When I found out that I was accepted to the Women’s Studio Workshop for the summer of 2008, I was so excited to return to this amazing place after a fellowship I did there in 2006. This time having the honor of the National Endowment for the Arts Grant, I knew the many weeks of uninterrupted time would be a great time to experiment and to develop a new series of work. Being at WSW again was a wonderful experience. The atmosphere is one of creative energy and support by the staff and the other residents.
During the residency I continued my exploration in mixed media and casting glass objects as carrier for my screen prints. This is an involved process and always a technical challenge from a materials perspective. The mold-making process includes many steps and is intensive while you are building each part, but also allows for the time to explore new ideas. As I began this project I started to develop new ideas of other projects as well.

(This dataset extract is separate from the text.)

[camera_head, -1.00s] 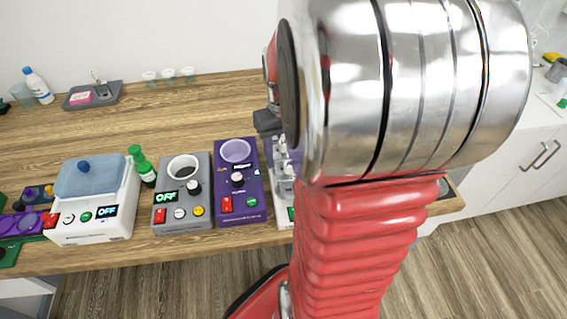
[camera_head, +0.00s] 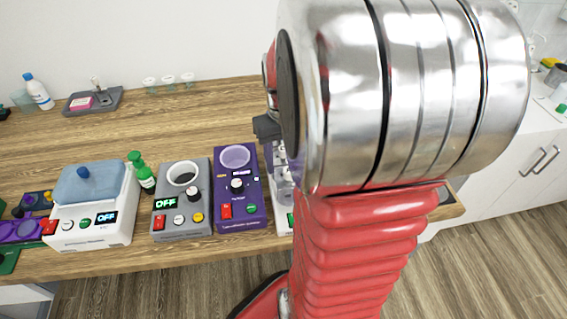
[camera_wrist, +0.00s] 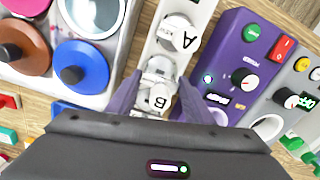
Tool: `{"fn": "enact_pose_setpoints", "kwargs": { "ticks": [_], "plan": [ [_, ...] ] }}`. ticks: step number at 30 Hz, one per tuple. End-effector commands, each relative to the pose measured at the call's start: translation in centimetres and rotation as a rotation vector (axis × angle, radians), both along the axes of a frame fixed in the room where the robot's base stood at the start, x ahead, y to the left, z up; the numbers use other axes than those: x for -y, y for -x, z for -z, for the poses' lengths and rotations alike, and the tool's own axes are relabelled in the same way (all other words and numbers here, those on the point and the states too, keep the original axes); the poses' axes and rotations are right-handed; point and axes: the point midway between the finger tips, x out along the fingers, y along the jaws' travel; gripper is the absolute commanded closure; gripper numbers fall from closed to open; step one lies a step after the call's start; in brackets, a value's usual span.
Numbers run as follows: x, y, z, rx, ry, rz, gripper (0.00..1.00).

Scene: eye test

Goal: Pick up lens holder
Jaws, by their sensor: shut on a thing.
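In the wrist view, my gripper (camera_wrist: 160,80) has its two purple fingers on either side of a pale, shiny piece marked B (camera_wrist: 158,98), and is shut on it. I take this piece for the lens holder; its lower part is hidden by the gripper body. It is at or over a narrow white device (camera_wrist: 152,48), and I cannot tell whether it is lifted off. A similar round piece marked A (camera_wrist: 180,34) sits farther along that device. In the head view, my arm hides most of the white device (camera_head: 283,218) and the fingers.
A purple device (camera_head: 256,205) stands close beside the white one, with a grey device (camera_head: 170,232) marked OFF farther left. A green bottle (camera_head: 146,180) stands behind. In the wrist view, a machine with brown and blue round parts (camera_wrist: 80,66) is close on the left.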

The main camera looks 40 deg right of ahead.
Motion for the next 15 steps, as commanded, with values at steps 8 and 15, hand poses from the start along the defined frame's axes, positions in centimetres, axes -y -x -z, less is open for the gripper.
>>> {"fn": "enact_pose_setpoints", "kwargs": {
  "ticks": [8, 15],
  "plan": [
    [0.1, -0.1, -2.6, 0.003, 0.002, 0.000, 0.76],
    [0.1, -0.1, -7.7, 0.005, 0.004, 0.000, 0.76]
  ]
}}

One facet to my work is collecting found materials. I go to thrift stores, flea markets, and walks to find these objects. The area around the studio is inspirational for these collecting adventures; it is ripe with yard sales and thrift shops. I document my finds through my own photography and drawings in my sketchbook. I have been exploring how discarded objects as well as ones passed down to me by my family become personal keepsakes and icons of the past which would otherwise be overlooked or regarded as something useless. My collections represent a sense of holding onto a place in time. By re-creating these objects through casting and re-fabrication I recast the history of these objects as part of my own voice.
My grandfather was an amateur photographer who documented our family’s history. My grandmother told family stories using his images as a reference point. She was also a great shopper and dressing was an art form for her. As a young girl I would try on her outfits, play with her purses, and search through her button box. I have always wanted to work on a piece dealing with the lost art of women’s accessories and dressing. I started to find antique purses and knew then that this was the avenue that I wanted to pursue.

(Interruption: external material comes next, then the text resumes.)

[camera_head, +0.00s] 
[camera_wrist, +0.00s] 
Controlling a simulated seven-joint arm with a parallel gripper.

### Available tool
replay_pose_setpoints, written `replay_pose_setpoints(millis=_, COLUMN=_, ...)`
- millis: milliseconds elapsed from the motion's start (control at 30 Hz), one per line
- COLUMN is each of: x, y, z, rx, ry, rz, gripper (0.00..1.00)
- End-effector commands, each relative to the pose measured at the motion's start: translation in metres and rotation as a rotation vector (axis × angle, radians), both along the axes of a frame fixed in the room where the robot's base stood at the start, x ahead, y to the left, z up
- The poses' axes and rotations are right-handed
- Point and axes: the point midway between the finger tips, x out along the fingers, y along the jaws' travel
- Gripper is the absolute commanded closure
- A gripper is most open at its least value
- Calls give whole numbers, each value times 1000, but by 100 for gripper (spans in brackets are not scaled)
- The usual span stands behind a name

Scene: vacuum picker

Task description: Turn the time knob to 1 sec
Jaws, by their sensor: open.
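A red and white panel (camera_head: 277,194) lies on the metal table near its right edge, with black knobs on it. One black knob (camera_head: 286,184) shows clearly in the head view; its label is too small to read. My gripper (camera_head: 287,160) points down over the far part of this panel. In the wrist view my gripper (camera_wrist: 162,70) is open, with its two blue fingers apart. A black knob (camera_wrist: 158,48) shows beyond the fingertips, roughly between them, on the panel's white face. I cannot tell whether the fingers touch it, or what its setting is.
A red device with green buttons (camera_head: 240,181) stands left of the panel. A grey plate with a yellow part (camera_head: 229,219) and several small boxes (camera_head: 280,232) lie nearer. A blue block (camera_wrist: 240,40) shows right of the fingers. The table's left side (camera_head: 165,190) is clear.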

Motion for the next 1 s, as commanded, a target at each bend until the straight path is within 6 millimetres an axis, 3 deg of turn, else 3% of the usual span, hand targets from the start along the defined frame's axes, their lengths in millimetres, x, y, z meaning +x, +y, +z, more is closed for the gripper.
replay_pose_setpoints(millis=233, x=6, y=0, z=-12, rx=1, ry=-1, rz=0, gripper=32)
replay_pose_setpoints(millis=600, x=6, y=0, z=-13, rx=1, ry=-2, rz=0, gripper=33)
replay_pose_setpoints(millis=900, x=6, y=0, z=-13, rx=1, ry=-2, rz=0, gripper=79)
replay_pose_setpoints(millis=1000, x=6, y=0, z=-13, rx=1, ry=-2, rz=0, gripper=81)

After discovering these finds I began to work in the ceramics studio, which I have now fondly named the rabbit hole. I had the fortunate help and support of Carolyn Baginski, a current studio intern. Working with another person is a great way to learn from one another and develop new ideas and techniques. She also gained the first-hand experience of working with a glass artist where some things come out of the kiln wonderfully and others fail…which is a constant frustration. But we persevered.
I walked away with a series of glass pieces that I can proudly screen-print on. I am looking forward to seeing everyone again at WSW and sharing my work once it unfolds into a larger installation. Without all of their generous support my new installation and work would not be as strong as it is today.